PROBLEM DETAILS:
Search the data below for the string "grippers". Extract every line that contains it.

LISTING start

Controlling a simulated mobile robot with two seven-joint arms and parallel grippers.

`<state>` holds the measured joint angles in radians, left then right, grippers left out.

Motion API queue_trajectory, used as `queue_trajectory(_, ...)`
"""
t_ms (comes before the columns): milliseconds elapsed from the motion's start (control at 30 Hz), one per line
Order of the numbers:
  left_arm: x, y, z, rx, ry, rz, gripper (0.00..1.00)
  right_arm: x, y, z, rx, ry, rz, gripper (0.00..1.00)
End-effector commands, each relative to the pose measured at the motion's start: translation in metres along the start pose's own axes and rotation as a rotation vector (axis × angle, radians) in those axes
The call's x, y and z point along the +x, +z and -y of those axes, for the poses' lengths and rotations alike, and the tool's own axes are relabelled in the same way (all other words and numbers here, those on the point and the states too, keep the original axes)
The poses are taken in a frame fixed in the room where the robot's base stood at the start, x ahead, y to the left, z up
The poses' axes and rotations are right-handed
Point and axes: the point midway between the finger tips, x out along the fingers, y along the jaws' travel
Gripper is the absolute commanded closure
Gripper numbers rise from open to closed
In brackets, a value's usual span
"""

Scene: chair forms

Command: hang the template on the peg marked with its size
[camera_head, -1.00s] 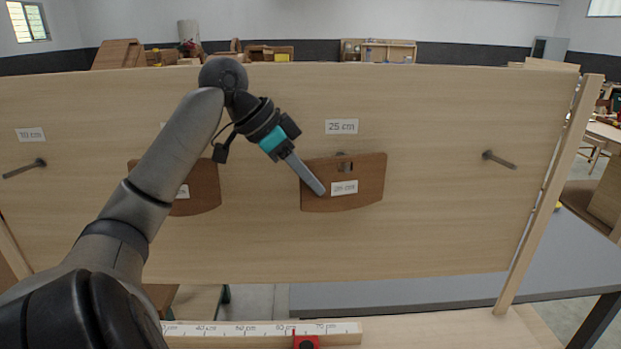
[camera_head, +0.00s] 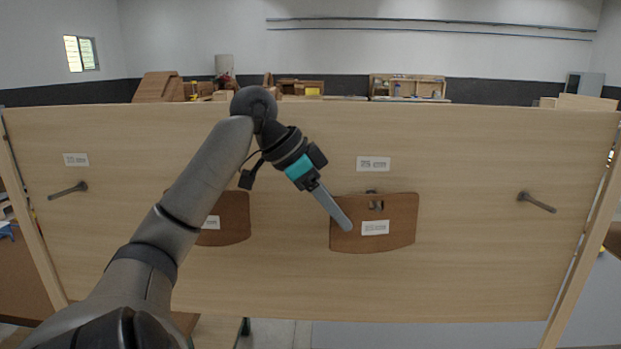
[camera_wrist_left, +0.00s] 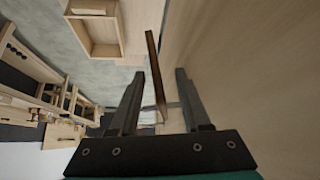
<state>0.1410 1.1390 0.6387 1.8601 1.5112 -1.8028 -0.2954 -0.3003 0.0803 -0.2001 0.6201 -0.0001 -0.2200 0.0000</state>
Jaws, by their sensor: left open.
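A brown template (camera_head: 400,215) with a white label is on the board, at a peg (camera_head: 371,191) below a label plate (camera_head: 373,164); its slot lies at the peg. The small print is blurred now. My left gripper (camera_head: 346,226) is open, with a finger in front of the template's left part. In the left wrist view, the template (camera_wrist_left: 154,70) appears edge-on between the two open fingers (camera_wrist_left: 160,72), with gaps on both sides. A second brown template (camera_head: 235,215) hangs farther left, partly hidden by my left arm. My right gripper is out of view.
The upright wooden board (camera_head: 470,260) fills the middle. Bare pegs stick out at its left (camera_head: 70,190) and right (camera_head: 536,202); a label (camera_head: 76,160) is above the left one. Wooden posts flank the board. Shelves and furniture stand behind it.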

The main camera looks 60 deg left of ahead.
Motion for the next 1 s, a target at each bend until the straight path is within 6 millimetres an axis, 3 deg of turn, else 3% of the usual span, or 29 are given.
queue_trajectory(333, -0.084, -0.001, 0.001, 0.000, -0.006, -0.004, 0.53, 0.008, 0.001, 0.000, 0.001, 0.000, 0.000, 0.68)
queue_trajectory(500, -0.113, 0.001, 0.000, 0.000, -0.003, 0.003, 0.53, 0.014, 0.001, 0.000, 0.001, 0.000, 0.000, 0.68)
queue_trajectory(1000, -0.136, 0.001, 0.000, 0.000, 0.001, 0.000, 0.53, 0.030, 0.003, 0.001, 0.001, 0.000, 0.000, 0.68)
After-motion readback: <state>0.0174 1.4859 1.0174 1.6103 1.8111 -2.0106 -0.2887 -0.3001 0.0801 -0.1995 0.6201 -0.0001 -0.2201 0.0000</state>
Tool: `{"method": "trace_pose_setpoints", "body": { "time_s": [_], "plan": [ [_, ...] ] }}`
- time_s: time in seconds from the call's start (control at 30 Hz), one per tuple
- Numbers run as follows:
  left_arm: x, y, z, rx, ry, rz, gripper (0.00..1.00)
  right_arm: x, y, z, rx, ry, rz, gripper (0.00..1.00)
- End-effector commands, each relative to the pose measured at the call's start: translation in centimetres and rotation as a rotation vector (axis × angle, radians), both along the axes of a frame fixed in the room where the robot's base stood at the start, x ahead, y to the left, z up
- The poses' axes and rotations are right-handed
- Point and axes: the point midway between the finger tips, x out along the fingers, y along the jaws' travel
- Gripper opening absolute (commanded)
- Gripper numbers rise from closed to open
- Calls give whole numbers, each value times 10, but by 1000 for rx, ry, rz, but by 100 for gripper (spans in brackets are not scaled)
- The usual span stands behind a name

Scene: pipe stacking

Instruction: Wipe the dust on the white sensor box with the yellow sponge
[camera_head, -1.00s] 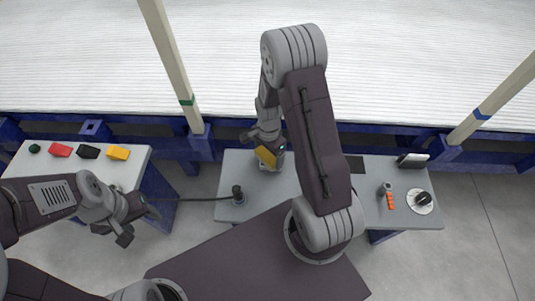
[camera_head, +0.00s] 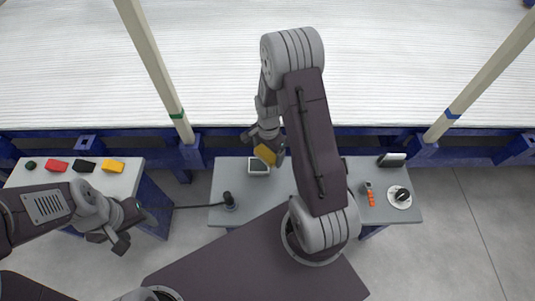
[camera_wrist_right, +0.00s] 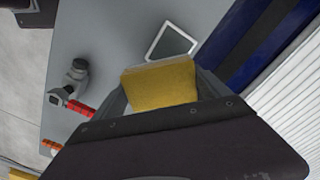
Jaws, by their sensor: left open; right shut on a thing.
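The white sensor box (camera_head: 259,168) sits on the grey table, with a white frame around a grey top; it also shows in the right wrist view (camera_wrist_right: 151,55). Dust on it cannot be made out. My right gripper (camera_head: 270,147) is shut on the yellow sponge (camera_head: 265,155), which also shows large in the right wrist view (camera_wrist_right: 160,84). The sponge is at the box's far right corner and covers part of it in the head view. Contact cannot be told. My left gripper (camera_head: 124,232) is open and empty, left of the grey table.
A black post (camera_head: 230,200) with a cable stands left on the grey table (camera_head: 222,178). An orange-handled tool (camera_head: 370,194) and a round white plate (camera_head: 399,197) with a black knob are at right. A white side table (camera_head: 120,182) holds coloured blocks. Blue rack beams run behind.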

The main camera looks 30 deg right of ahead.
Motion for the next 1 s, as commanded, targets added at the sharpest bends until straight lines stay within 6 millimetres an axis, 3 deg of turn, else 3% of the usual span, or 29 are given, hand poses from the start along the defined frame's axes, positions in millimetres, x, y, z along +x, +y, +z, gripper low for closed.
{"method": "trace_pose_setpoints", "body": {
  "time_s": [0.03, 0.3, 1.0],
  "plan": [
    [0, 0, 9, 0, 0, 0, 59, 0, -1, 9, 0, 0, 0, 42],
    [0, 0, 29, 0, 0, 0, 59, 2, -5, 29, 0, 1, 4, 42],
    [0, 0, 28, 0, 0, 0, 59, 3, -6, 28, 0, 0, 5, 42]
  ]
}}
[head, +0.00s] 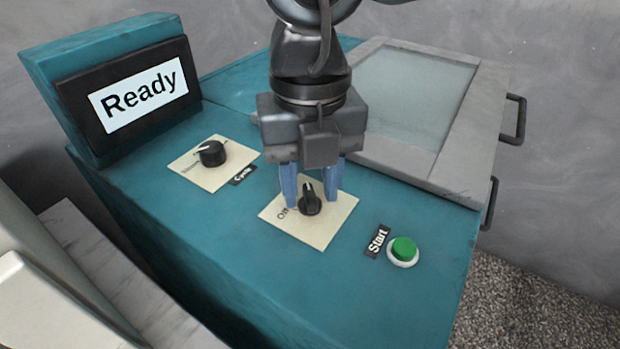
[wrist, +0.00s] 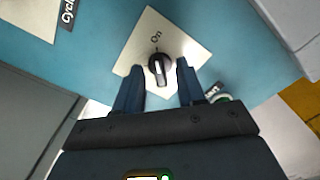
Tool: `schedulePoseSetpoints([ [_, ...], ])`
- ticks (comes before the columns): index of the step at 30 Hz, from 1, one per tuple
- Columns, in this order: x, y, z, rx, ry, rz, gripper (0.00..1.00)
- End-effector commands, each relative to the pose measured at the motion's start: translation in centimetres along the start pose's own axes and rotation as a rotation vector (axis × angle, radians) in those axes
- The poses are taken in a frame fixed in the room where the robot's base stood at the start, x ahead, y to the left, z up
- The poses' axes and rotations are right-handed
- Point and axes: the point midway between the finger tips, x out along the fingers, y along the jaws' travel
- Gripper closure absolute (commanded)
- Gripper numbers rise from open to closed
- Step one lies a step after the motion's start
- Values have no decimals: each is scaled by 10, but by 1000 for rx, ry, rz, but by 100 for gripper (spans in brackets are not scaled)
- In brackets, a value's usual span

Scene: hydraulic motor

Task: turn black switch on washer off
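The black switch (head: 310,203) is a round knob with a raised pointer on a cream plate (head: 334,222) on top of the teal washer (head: 240,268). An "Off" label shows left of the knob in the head view. In the wrist view the knob (wrist: 159,70) sits between the fingertips, and an "On" label shows above it. My gripper (head: 311,200) points down over the plate. It is open, with one blue finger on each side of the knob. In the wrist view my gripper (wrist: 158,72) shows gaps between both fingers and the knob.
A second black knob (head: 212,153) labelled "Cycle" sits to the left. A green Start button (head: 404,249) is to the right. The "Ready" screen (head: 137,96) stands at the back left. A grey-framed glass lid (head: 410,95) with handles lies behind my gripper.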

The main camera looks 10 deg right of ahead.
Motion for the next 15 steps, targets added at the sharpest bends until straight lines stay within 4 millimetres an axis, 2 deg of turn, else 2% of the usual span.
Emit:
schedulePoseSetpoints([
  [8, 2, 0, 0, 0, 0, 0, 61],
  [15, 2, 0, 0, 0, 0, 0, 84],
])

LISTING end

FULL OUTPUT:
Controlling a simulated mobile robot with two seven-joint arms and parallel grippers.
`<state>` holds the measured joint angles in radians, left then right, grippers left out.

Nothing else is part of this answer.